Task instructions → Copy these lines exactly and nothing else: from the line holding "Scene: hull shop" to the line holding "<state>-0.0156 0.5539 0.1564", both lines included.
--- Material supplied ---
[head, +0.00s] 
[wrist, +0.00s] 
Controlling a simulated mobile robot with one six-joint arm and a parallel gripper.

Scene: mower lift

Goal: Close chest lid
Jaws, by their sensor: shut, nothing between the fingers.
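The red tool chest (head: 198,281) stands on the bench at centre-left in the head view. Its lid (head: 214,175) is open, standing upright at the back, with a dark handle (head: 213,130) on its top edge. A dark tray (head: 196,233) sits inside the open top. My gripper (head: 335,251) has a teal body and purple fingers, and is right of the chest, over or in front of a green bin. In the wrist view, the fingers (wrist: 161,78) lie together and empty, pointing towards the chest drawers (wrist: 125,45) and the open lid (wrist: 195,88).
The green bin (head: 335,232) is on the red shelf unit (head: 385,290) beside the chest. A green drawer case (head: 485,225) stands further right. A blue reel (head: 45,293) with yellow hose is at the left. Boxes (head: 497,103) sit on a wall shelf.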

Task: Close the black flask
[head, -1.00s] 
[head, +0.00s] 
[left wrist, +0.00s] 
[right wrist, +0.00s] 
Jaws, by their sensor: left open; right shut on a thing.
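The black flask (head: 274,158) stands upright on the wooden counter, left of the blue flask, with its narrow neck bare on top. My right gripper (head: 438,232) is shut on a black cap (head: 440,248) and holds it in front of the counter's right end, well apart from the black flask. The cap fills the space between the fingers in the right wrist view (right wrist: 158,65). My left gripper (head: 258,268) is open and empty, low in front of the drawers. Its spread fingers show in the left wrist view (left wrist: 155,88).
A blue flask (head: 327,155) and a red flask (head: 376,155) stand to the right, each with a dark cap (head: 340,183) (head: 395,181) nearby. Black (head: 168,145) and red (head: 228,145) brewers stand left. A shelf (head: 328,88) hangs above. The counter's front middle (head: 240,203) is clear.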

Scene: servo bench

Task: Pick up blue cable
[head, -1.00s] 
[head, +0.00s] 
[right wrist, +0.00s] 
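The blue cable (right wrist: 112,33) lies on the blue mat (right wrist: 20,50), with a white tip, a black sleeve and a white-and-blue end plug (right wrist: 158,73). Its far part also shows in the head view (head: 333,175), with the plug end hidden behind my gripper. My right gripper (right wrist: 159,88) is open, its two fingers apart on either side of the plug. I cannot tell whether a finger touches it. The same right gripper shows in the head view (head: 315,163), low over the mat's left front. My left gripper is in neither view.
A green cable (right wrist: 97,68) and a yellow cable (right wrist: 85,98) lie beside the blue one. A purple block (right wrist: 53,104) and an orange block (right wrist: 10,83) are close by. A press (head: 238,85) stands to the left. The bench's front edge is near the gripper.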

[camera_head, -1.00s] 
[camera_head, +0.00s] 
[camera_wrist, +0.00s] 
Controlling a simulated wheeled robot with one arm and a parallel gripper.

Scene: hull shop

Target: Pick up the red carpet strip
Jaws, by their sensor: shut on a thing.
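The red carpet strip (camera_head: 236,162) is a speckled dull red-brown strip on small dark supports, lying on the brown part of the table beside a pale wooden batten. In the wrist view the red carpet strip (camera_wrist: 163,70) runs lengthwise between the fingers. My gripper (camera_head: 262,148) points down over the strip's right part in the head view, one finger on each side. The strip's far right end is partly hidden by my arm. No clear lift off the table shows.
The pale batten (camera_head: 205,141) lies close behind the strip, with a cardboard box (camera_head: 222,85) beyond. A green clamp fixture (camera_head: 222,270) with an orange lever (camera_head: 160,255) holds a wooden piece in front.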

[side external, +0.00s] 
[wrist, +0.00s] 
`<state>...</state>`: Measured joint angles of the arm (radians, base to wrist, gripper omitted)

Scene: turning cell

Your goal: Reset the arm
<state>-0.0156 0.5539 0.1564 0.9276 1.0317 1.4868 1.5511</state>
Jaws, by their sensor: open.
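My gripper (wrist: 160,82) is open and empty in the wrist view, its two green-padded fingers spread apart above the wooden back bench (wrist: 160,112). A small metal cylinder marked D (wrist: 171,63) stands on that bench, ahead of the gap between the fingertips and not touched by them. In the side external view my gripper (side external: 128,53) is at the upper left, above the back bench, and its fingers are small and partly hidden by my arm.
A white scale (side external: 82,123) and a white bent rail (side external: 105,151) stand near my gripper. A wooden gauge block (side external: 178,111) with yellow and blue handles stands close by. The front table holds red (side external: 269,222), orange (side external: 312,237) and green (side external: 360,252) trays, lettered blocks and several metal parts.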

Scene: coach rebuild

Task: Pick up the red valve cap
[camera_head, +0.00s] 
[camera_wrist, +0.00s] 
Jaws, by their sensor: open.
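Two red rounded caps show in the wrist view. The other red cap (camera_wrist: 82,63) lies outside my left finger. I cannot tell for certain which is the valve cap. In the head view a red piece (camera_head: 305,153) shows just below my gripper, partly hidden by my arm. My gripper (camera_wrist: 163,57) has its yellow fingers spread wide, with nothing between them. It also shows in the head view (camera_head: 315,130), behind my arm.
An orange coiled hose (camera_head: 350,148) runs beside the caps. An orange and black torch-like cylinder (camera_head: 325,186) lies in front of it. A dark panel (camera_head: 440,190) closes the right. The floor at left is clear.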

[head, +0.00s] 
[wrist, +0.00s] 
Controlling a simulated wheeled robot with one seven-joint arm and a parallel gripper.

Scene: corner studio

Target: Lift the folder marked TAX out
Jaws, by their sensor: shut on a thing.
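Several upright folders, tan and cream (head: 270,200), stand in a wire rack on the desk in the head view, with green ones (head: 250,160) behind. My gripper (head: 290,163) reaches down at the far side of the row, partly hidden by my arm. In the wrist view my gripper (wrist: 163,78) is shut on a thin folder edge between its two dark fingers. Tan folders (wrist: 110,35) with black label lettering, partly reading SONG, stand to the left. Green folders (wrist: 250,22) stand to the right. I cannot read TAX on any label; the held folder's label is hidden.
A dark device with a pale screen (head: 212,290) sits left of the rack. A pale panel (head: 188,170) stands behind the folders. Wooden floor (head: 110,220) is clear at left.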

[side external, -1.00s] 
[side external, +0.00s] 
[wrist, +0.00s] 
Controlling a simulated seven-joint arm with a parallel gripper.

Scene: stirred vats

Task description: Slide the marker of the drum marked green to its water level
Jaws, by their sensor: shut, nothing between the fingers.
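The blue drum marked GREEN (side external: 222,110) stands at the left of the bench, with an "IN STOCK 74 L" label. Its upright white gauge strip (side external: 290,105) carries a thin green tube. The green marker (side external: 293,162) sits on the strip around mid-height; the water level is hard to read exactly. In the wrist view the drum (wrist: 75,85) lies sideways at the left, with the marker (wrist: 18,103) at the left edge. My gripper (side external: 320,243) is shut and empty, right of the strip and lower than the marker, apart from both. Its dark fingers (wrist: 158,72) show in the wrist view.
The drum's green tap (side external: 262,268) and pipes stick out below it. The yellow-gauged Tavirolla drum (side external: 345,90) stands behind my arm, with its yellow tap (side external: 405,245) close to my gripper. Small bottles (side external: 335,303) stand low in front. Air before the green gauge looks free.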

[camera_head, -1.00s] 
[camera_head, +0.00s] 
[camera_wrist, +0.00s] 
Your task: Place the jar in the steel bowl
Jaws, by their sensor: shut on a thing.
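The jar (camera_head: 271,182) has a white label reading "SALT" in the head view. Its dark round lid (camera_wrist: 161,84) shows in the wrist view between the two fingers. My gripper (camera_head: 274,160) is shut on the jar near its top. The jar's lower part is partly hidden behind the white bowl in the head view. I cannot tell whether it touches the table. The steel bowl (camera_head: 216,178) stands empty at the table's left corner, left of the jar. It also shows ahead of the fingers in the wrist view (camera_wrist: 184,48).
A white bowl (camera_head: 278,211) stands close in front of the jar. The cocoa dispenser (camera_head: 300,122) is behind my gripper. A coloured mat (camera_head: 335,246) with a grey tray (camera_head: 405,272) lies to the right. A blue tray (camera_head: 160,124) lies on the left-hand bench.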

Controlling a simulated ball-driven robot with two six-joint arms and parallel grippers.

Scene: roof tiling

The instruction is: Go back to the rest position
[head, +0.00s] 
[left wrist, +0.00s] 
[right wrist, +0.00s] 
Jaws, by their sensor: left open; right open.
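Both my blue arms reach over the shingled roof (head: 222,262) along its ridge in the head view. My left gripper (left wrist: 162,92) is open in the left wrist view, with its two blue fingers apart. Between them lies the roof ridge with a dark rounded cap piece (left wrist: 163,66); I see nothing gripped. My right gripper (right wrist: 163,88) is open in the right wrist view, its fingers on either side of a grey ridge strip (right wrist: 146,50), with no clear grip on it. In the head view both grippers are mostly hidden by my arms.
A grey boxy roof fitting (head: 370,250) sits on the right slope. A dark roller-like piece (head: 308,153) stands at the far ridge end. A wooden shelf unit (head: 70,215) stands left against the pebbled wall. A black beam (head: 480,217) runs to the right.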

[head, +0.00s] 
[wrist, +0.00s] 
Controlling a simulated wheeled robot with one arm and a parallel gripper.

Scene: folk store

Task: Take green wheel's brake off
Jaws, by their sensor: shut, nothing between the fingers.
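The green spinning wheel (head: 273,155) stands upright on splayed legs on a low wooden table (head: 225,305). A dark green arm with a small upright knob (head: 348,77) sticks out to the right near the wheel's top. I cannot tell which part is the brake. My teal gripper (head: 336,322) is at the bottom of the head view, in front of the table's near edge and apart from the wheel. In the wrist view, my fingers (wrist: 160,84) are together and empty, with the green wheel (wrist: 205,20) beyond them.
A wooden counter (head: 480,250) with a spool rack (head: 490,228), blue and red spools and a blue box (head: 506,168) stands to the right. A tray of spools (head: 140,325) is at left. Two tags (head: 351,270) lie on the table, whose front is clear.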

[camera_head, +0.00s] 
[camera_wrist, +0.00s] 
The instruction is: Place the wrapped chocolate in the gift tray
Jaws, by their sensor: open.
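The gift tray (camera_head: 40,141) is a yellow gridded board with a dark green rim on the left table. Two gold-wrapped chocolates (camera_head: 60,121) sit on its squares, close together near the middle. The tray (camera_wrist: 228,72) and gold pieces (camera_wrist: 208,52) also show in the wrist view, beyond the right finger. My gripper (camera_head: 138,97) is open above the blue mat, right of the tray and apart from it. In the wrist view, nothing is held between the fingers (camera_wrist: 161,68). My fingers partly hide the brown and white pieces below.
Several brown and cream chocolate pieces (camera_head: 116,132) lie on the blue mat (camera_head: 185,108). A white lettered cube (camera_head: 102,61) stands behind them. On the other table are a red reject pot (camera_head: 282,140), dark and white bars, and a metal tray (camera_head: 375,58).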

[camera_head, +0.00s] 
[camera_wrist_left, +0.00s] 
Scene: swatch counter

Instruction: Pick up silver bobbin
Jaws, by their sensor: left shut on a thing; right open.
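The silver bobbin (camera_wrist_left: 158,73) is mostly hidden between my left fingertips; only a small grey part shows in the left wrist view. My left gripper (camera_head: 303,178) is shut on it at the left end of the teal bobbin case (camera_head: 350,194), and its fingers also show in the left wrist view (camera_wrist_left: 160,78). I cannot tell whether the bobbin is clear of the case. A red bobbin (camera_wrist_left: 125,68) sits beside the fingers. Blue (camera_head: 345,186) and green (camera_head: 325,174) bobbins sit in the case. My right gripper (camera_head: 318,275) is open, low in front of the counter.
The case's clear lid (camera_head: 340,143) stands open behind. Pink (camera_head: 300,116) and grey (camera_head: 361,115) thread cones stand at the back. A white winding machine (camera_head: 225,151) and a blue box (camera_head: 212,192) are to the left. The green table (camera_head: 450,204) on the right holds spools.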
---
Answer to the problem →
Scene: hull shop

Target: Pick up the red carpet strip
Jaws, by their sensor: shut on a thing.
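The red carpet strip (camera_head: 236,162) is a speckled dull red-brown strip on small dark supports, lying on the brown part of the table beside a pale wooden batten. In the wrist view the red carpet strip (camera_wrist: 163,70) runs lengthwise between the fingers. My gripper (camera_head: 262,148) points down over the strip's right part in the head view, one finger on each side. The strip's far right end is partly hidden by my arm. No clear lift off the table shows.
The pale batten (camera_head: 205,141) lies close behind the strip, with a cardboard box (camera_head: 222,85) beyond. A green clamp fixture (camera_head: 222,270) with an orange lever (camera_head: 160,255) holds a wooden piece in front.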

[side external, +0.00s] 
[wrist, +0.00s] 
`<state>...</state>`: Measured joint angles of the arm (radians, base to wrist, gripper omitted)

Scene: turning cell

Your goal: Reset the arm
<state>-0.0156 0.5539 0.1564 0.9276 1.0317 1.4868 1.5511</state>

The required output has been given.